For the first time since his inauguration, U.S. President Joe Biden spoke Tuesday with Russian leader Vladimir Putin — agreeing to extend a landmark nuclear arms deal while expressing concerns about the arrest of dissident Alexei Navalny, Moscow’s cyber-espionage campaign and bounties on U.S. troops in Afghanistan, two senior Biden administration officials said.
Biden’s stance appeared to mark another sharp break with that of former President Donald Trump, who often voiced delight at his warm relations with the Kremlin leader.
At the same time, Biden and Putin agreed that Russia and the United States should complete a five-year extension of the New START nuclear arms control treaty before it expires in early February.
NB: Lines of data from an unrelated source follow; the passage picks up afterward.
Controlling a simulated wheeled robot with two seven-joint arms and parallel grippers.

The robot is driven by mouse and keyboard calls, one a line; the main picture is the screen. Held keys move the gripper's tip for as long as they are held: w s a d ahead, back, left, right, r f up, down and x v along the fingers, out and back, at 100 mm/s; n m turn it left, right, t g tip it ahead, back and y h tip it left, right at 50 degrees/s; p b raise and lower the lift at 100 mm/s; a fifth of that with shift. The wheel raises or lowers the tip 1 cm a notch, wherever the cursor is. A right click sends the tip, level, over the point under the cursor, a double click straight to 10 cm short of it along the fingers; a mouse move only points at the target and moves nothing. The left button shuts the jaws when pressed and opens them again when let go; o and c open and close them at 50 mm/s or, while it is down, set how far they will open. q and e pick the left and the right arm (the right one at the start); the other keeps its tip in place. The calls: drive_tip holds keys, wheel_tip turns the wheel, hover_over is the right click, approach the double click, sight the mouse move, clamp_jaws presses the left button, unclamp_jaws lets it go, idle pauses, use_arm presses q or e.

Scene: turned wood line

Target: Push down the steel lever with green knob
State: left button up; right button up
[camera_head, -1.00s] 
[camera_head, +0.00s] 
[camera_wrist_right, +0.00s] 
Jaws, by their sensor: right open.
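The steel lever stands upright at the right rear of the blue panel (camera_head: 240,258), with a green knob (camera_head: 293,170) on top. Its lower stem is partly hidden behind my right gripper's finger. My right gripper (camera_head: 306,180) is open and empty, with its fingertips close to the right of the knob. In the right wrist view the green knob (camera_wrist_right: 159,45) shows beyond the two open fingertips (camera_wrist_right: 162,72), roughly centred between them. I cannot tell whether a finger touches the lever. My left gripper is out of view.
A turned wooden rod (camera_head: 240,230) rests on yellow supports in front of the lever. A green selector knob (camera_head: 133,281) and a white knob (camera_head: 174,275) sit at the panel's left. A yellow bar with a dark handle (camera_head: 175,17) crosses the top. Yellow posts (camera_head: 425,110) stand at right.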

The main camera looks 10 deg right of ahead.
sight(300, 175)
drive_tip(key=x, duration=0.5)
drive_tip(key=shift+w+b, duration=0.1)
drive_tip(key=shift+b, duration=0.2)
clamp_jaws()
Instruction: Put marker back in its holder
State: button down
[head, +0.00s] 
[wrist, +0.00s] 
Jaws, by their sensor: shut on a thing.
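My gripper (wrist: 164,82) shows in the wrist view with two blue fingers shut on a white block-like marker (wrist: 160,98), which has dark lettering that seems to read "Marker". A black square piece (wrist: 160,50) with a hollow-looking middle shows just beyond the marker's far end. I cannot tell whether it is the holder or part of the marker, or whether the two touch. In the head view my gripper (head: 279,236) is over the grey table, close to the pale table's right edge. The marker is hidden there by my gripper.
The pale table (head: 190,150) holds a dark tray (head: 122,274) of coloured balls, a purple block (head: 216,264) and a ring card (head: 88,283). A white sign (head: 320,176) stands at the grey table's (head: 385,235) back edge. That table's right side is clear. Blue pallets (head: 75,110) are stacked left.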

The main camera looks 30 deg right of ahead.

A Kremlin readout of the conversation said the leaders “expressed satisfaction” over an exchange of diplomatic notes that opens the door to fast-track extension of the treaty — a 2010-negotiated deal that caps the nuclear arsenals of both countries at 1,550 warheads.
On Wednesday, Russia’s lower house of parliament, the Duma, moved quickly to ratify the extension.
Previous negotiations to extend the nuclear agreement broke down last fall — primarily over the Trump administration’s insistence that China be included in the bilateral treaty.
The Kremlin statement also said Biden and Putin had also discussed both countries’ recent exit from the Open Skies Treaty — a trust-building deal that allows flyover aerial surveillance. Observers have expressed hope the deal could be resuscitated.
Russia reportedly reached out to Biden in the first days of his four-year term in the White House. The U.S. leader agreed but only after he had prepared with his staff and had a chance for phone calls with three close Western allies of the U.S. — British Prime Minister Boris Johnson, French President Emmanuel Macron and German Chancellor Angela Merkel.
It was not immediately known how Putin responded to Biden raising contentious issues between the two countries.